### RECORDS FOR THIS TASK
****************************************

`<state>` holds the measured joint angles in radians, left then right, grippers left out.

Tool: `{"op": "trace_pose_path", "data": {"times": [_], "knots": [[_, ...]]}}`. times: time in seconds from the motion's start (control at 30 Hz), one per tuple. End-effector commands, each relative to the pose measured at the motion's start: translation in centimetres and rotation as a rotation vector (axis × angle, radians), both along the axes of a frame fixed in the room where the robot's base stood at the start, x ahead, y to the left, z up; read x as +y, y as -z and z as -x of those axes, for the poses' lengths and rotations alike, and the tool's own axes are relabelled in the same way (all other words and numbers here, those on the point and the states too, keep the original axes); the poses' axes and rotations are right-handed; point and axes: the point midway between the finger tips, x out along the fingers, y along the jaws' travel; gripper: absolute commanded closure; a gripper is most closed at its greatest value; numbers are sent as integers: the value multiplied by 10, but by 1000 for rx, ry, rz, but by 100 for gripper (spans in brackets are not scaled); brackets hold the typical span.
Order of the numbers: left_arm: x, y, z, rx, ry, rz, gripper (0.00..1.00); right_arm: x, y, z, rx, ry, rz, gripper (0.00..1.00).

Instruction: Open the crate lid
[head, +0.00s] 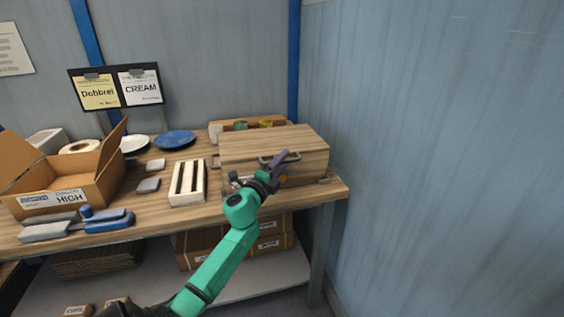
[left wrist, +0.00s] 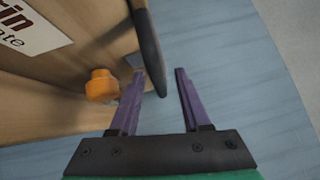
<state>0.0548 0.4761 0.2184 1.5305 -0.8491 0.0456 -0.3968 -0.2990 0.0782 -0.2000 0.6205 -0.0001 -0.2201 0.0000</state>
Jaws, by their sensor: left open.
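The wooden crate (head: 240,176) stands at the right end of the table, and its lid (head: 270,138) lies shut on top. A dark handle (head: 265,160) is on the front of the lid. My left gripper (head: 287,162) is at the crate's front, by the handle, and partly covers it. In the left wrist view, the purple fingers (left wrist: 158,88) are open, and the dark handle bar (left wrist: 148,45) reaches into the gap between them. An orange knob (left wrist: 102,87) on the crate front is left of the fingers. My right gripper is not in view.
Left of the crate are a white slotted rack (head: 188,183), a blue plate (head: 175,139) and an open cardboard box (head: 65,185). Low items stand behind the crate. A blue wall (head: 430,160) is close on the right.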

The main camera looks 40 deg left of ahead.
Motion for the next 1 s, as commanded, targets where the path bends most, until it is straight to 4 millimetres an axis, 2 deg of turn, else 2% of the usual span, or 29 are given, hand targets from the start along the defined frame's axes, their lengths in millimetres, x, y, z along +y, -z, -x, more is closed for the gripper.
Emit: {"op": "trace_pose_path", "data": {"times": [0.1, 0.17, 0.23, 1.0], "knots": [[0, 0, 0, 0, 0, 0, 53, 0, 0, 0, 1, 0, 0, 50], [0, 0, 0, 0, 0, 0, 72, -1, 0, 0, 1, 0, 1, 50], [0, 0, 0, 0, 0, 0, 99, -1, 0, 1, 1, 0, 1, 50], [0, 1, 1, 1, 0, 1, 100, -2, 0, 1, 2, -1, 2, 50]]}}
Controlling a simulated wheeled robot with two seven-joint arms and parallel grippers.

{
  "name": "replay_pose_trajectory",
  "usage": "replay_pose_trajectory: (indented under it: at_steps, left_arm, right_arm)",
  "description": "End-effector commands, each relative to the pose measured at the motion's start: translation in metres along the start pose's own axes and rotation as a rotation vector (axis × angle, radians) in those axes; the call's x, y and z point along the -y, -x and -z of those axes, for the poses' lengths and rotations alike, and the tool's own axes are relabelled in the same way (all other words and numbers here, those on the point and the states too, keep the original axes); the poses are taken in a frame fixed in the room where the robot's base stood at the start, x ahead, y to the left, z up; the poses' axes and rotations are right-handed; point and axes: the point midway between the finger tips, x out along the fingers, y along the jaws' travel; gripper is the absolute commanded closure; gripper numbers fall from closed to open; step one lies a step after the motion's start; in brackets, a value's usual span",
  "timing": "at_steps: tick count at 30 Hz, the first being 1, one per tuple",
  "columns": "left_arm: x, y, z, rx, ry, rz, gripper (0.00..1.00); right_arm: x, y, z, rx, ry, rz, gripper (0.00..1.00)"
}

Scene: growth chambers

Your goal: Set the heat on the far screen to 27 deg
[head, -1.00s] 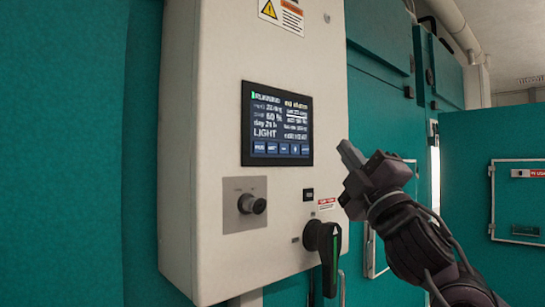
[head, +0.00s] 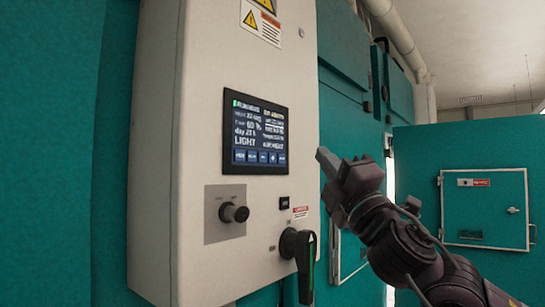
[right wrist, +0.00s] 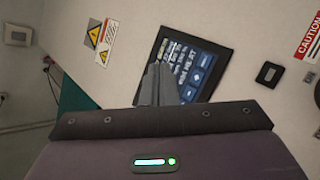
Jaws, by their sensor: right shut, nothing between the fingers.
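The screen (head: 261,133) is a dark touch display on the front of a pale control box. It shows lines of text, the word LIGHT, and a row of blue buttons along its bottom edge. My right gripper (head: 322,158) is shut and empty, in front of the box and to the right of the screen in the head view, apart from it. In the right wrist view the shut fingers (right wrist: 157,85) cover the left lower part of the screen (right wrist: 205,62). The small digits are too blurred to read surely. My left gripper is not in view.
Below the screen are a round knob (head: 236,213), a small black switch (head: 284,203) and a black rotary handle (head: 302,258) that sticks out. Warning labels (head: 261,24) sit above. A teal door (head: 484,209) stands at the right.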

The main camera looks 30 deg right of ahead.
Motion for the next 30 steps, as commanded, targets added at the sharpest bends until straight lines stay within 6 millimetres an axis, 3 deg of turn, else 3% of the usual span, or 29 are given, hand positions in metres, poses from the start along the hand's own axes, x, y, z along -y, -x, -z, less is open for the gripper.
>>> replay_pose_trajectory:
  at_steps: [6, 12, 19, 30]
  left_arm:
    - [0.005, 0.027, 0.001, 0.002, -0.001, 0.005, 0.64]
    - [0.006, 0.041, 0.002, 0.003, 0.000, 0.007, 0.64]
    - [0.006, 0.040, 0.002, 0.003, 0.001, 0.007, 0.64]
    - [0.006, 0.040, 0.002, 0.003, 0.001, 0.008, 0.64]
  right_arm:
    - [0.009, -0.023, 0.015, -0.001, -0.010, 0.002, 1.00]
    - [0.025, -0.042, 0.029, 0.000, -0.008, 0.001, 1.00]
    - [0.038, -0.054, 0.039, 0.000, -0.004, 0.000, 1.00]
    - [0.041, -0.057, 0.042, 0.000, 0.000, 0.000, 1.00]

****************************************

### STATED TASK
Count each line of the data where the word "joint" appears, then reply with the total only.

### RESULT OF THIS EXERCISE
2